Comedy: On Aggregators

Not at all like an agri-gator, an aggregator is a website that lets you bypass the free and diverse dream of the Internet to be more efficiently fed only the content your peers have selected for you in advance. A lot of people love aggregators, myself included, because they sure do save a lot of time.

When I say I love aggregators though, I don’t mean that I love them at all, because I hate them. “Love” was a really bad choice of words. I hate everything about aggregators and what they have done to the Internet, but I love and depend on the convenience they provide and continue to use them in spite of my apparently strong stance against them.

There are several problems with aggregators, and I will eventually list them off and act very upset about each one. First though, I’ll name three random colors that I think will help to set a mood for the rest of this post.

The colors are Red, Black, and Hatred.

Is this going to be a post about the good old days of the Internet?

Yes. Because the Internet used to be good. Now that everyone is using it, it’s all full up with bad.

In order to address the issue of there being way too much shit on the Internet, a bunch of smarmy fucks started websites that stole content from all over the place and presented it as a sort of Best-Of. The concept of eBaum’s World is essentially the same as Digg or Fark, except that the latter two link to remote content to save money on bandwidth.

A lot of content creators are actually really happy with the way that Digg and similar sites work. They write a very clever piece and submit it to all of the big aggregators, and when it hits the front page they are flooded with tens of thousands of visitors over the span of an hour or two. It’s very exciting. Then their server crashes, and they just couldn’t be any happier about it.

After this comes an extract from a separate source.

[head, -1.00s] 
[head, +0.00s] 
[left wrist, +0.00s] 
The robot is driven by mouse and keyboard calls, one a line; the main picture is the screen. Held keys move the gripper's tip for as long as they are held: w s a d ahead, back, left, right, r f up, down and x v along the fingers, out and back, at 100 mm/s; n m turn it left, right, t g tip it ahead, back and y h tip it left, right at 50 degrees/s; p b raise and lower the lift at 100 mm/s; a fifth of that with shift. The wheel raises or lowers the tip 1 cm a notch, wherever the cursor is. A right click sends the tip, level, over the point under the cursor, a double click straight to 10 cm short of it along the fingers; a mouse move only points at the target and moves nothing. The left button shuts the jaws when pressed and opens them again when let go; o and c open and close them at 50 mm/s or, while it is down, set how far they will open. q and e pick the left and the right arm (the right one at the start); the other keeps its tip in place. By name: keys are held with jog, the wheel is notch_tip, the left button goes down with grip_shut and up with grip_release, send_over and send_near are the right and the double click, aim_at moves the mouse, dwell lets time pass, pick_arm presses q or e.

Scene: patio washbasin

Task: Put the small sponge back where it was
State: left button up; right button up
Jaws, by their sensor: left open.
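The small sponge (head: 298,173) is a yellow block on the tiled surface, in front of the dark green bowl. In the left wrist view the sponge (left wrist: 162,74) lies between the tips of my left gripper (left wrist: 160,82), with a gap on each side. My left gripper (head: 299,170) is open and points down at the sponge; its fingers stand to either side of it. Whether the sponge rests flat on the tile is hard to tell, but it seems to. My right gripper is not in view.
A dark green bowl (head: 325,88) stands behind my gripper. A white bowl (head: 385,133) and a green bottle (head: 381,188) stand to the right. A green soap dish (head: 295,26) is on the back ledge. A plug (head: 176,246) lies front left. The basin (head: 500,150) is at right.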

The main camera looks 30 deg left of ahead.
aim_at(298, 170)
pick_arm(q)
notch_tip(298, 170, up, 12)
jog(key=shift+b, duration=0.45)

Now, I’ve had articles on Fark, Digg and a bunch of other places, and I’ll tell you that of the several bazillion people who read that one article I wrote about wiping my ass, not a single one of them remembers who I am or the name of the website with the poopoo joke. I tracked the behavior of people visiting said poopoo joke, and literally like five dudes bothered to check out the homepage of the site after reading it. At the end of the day all it did was inconvenience the people who actually visited the website regularly.

The point is that where once there was a relationship between content creators and the users of their websites, there is now an impersonal comments page on a third-party site linking to their content. Smaller communities do exist, but it’s becoming increasingly difficult to be successful on the Internet without having everything you post make the front page of Digg, which is itself no longer achieved merely by creating quality content.

So why even have your own website? You should post directly to aggregator.com/you!

Well, this is the concept behind sites like YouTube. You create content for them, by their format and their rules, so that they can profit from it. It’s a phenomenal deal! Going back to the eBaum’s World comparison, the Internet is now a place where people willingly donate all of their work to Eric Bauman, agree to give him the rights, and feel a sense of pride in how much money he is making. There are countless websites that work this way today.

You actually have a much better chance of developing a following through a service like Tumblr than you do by creating your own website. You’re better off putting less effort into your work online. Sign up for a service that caters to people who do the kinds of things you want to do, and you will have a built-in audience. Hey, you may have to accept that you are creatively limited this way, but at least people are paying attention to your shit, right?

No, nobody cares. Most of your followers are likely following the entire rest of the Internet as well, and they barely have the time to skim the titles on the first page of new additions when they get home from work. Further, they’re probably there to foster their own online following, so you’re really just a collective of conceited pricks who largely ignore each other.

The problem with lumping everybody together into a feed is that often times nothing really stands out, and since people no longer go to specific websites for specific information or experiences, they care infinitely less about every piece of content on the page. The average web surfer these days defaults to a bored, drooling state, refreshing all of their tabs in sequence before starting over in an infinite, merciless cycle.

This is outrageous! What are you going to do about this shit?

Pretty much nothing; I’m just complaining. The Internet isn’t going back to the way it used to be, and no number of hate-filled posts by me will ever change that. I’ll probably keep writing them, anyway.

The state of things today is the result of a very natural evolution. It won’t be long before, net neutrality or not, there will be only five relevant websites left, each of them overloaded with more content per minute than you can read in a day. If you want to be a part of that cacophony you’ll have to sign the rights to your content away to the publisher and agree to their terms of use, kind of like you do today.

Oh sure, tinfoil hat you say, but the Internet today is closer to that reality than it is to the glory of ten years ago.

When the apocalypse comes I will, of course, still be sitting in a dark, musty room complaining about things I have no intention of changing.